-- start --

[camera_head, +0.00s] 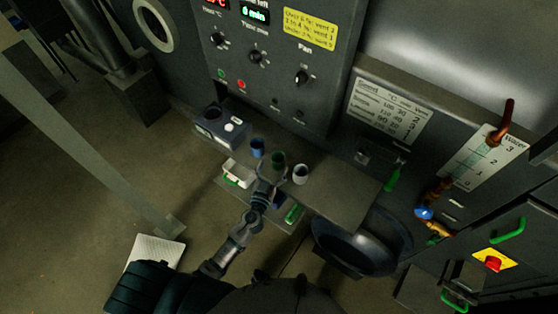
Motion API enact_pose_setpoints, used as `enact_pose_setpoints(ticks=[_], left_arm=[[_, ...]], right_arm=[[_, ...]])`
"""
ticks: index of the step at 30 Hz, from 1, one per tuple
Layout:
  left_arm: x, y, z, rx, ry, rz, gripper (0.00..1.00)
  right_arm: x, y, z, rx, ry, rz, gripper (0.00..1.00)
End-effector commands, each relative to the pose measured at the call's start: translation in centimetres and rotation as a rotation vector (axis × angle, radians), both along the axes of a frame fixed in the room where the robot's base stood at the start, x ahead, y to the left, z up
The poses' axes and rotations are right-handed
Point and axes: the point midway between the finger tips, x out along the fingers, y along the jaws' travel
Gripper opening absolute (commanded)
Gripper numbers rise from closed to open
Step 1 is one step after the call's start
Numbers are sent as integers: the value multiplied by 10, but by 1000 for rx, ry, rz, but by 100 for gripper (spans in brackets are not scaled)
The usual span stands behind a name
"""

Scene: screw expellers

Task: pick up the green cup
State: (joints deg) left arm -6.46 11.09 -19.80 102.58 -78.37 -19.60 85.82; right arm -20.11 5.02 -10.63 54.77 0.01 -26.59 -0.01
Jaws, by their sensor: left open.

-- end --

[WORK TO DO] Output exactly the lines above, from the one holding "State: (joints deg)" through the end of the data, including the first and last.

[ANSWER TO THIS TASK]
State: (joints deg) left arm -6.46 11.09 -19.80 102.58 -78.37 -19.60 85.82; right arm -20.11 5.02 -10.63 54.77 0.01 -26.59 -0.01
Jaws, by their sensor: left open.

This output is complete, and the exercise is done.